DATA FOR THIS EXERCISE:
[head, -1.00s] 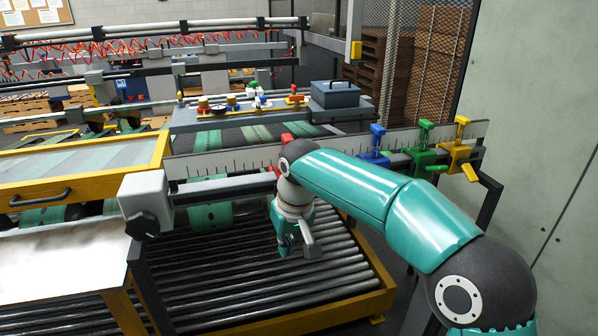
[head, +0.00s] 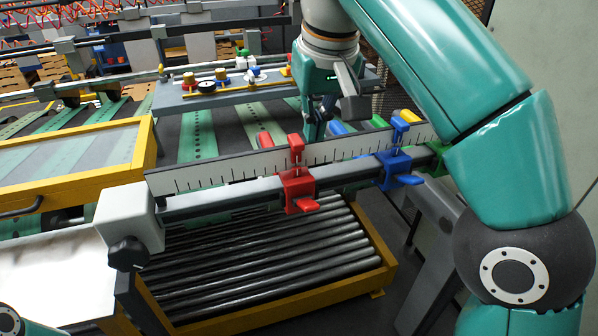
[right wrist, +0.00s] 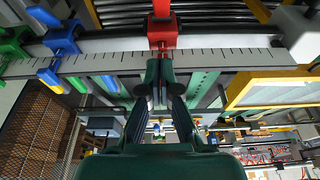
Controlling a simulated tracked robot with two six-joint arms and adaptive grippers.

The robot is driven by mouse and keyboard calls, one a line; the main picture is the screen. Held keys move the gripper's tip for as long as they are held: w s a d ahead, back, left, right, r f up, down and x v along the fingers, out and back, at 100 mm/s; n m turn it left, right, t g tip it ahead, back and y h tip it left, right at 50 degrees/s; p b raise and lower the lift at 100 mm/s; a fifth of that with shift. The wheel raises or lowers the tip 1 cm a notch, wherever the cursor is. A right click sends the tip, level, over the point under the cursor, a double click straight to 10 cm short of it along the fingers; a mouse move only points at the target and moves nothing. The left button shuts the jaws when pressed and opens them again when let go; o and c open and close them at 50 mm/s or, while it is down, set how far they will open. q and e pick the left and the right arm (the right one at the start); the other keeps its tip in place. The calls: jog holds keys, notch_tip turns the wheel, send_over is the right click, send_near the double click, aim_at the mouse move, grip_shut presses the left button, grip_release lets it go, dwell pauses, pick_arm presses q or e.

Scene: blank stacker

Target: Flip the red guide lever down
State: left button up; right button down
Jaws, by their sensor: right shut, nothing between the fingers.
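The red guide (head: 297,187) is clamped on the grey rail in the middle of the head view. A red block rises above it on a thin post, and a short red lever (head: 305,205) sticks out at its lower front. In the right wrist view the red guide (right wrist: 162,32) is at the top centre, just past the fingertips. My right gripper (head: 315,128) is shut and empty, pointing down behind the white scale, close to the red block. Its fingers also show in the right wrist view (right wrist: 160,80). I cannot tell whether they touch the red guide. My left gripper is out of view.
A blue guide (head: 394,170) and a green guide (head: 425,157) sit farther right on the rail. The white scale (head: 220,174) runs along behind it. Rollers (head: 270,260) lie below. A grey block with a black knob (head: 127,225) ends the rail at left.

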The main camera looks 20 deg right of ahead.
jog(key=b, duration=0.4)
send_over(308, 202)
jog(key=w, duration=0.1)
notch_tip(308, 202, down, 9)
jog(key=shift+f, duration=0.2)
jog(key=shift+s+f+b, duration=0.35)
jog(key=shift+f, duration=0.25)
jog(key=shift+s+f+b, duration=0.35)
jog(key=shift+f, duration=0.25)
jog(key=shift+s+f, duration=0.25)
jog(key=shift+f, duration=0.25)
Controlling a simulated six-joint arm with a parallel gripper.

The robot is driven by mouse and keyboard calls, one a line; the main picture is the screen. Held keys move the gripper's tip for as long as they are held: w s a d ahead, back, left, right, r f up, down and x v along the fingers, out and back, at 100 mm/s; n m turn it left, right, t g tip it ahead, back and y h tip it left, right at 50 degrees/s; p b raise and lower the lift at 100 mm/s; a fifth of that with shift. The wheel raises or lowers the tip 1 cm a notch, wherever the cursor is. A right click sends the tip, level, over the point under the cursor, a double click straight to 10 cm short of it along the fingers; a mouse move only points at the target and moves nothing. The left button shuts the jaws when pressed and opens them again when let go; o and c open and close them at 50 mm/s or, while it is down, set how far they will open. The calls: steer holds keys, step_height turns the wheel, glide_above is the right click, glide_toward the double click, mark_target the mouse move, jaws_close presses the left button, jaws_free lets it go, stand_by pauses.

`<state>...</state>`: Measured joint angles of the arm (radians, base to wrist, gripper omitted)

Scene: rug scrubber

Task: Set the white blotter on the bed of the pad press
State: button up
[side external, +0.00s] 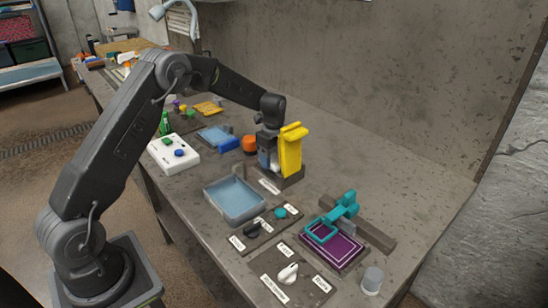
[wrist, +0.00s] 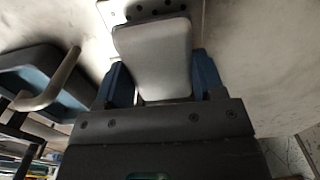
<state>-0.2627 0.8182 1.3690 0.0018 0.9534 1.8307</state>
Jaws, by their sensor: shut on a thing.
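My gripper (wrist: 150,85) is shut on the white blotter (wrist: 158,58), a pale rounded pad between its blue fingers in the wrist view. In the side external view my gripper (side external: 266,160) hangs beside a yellow upright piece on a dark base, and little of the blotter shows there. The pad press stands apart, nearer the front right of the bench. I cannot tell whether the blotter touches the dark base.
The yellow piece (side external: 291,150) stands close on my gripper's right. A blue-grey tray (side external: 235,201) lies between my gripper and the front edge. Knob panels (side external: 289,272) and a clear cup (side external: 372,280) are near the press. Bare bench lies behind the press.

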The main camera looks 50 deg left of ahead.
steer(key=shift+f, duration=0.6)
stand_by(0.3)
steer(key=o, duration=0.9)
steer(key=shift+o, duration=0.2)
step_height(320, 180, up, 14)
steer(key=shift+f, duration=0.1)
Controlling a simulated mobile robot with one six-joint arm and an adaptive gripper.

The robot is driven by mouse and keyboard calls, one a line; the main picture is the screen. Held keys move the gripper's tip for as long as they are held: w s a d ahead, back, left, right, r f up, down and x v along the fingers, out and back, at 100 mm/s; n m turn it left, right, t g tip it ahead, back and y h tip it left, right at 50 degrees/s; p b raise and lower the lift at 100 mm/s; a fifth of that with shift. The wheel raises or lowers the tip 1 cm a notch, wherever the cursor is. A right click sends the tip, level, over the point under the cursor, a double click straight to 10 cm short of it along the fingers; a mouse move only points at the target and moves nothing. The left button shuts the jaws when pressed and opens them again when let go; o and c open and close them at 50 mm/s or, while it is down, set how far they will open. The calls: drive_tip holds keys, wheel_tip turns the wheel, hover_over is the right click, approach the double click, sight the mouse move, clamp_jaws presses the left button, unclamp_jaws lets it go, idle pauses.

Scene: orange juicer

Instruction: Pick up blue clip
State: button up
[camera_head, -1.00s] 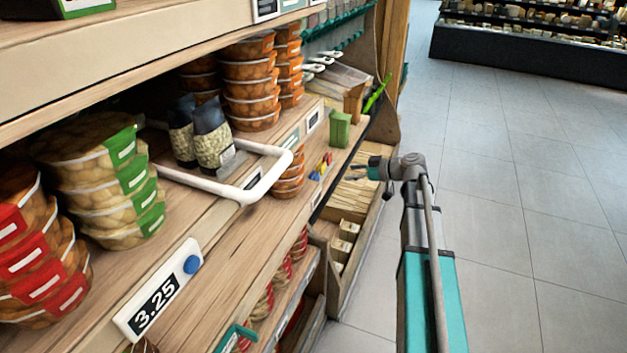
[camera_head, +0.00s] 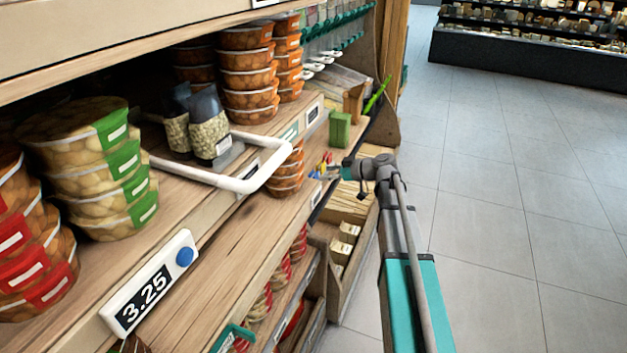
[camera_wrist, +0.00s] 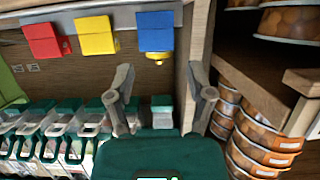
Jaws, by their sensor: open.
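The blue clip (camera_wrist: 156,32) is at the top of the wrist view, on the wooden shelf's front. A yellow clip (camera_wrist: 96,36) and a red clip (camera_wrist: 45,40) sit in a row to its left. In the head view the coloured clips are small, beside the gripper and partly hard to separate. My gripper (camera_wrist: 160,90) is open and empty in the wrist view, its two fingers apart. The blue clip lies ahead of the gap between them, and no contact shows. In the head view my gripper (camera_head: 338,171) is close to the clips at the shelf edge.
Green-topped packs (camera_wrist: 60,130) are at lower left. In the head view, a green box (camera_head: 340,129) stands behind the gripper and a white rail (camera_head: 245,183) juts out at left. The aisle floor (camera_head: 490,220) is clear.

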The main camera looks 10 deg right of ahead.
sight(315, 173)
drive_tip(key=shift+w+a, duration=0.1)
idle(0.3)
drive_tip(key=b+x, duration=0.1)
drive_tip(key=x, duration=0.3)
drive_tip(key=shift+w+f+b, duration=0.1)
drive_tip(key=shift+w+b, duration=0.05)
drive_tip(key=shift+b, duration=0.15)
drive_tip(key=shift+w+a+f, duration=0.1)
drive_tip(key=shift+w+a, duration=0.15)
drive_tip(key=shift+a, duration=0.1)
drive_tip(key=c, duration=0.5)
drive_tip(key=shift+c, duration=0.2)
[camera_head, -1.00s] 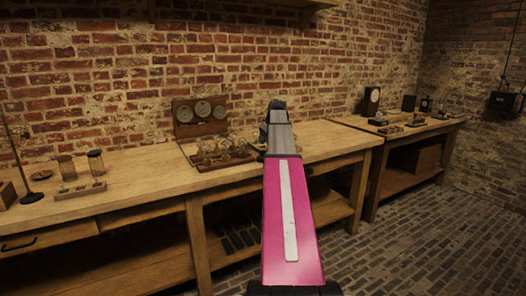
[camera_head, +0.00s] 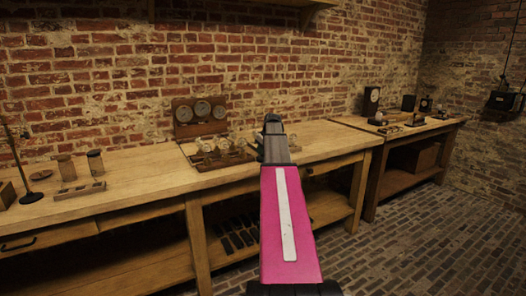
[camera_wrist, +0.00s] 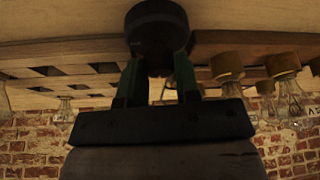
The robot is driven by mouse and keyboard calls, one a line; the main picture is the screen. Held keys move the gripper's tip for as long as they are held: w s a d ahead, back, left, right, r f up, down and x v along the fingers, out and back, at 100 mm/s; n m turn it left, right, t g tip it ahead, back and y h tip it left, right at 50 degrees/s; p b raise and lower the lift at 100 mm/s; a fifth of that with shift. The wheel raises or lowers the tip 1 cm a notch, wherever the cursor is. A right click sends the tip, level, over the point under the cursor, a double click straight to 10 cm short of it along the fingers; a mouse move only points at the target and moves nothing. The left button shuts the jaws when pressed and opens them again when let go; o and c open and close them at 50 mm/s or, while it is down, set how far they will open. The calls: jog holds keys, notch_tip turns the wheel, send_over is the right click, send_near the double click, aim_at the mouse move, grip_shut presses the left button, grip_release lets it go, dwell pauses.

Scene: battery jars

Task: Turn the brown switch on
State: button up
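My gripper (camera_head: 274,128) reaches over the near bench at the right end of a wooden board that carries glass bulbs or jars (camera_head: 220,146). In the wrist view my gripper (camera_wrist: 159,65) has its two dark green fingers apart. A dark round knob (camera_wrist: 158,28) on a short stem lies just beyond and between the fingertips. Whether the fingers touch it is unclear. I cannot tell whether this knob is the brown switch; its colour looks nearly black. In the head view my arm and gripper hide that spot.
In the wrist view, glass bulbs with brass caps (camera_wrist: 284,70) hang close on the right. A second bench (camera_head: 400,133) stands to the right.

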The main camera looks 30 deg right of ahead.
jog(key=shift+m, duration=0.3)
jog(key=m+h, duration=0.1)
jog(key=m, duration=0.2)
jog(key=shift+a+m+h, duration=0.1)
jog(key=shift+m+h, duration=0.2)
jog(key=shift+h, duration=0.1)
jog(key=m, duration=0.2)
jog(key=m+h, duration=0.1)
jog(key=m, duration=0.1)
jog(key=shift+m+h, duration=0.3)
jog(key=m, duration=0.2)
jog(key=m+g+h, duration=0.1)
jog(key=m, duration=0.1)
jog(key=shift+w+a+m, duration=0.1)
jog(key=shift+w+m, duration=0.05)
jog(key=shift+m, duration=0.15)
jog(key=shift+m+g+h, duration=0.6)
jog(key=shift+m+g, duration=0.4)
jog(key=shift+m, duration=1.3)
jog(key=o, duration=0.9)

TASK PROMPT: Find every line in the listing that holds the string "Controlling", then say how many there are as a bare number.

RESPONSE: 3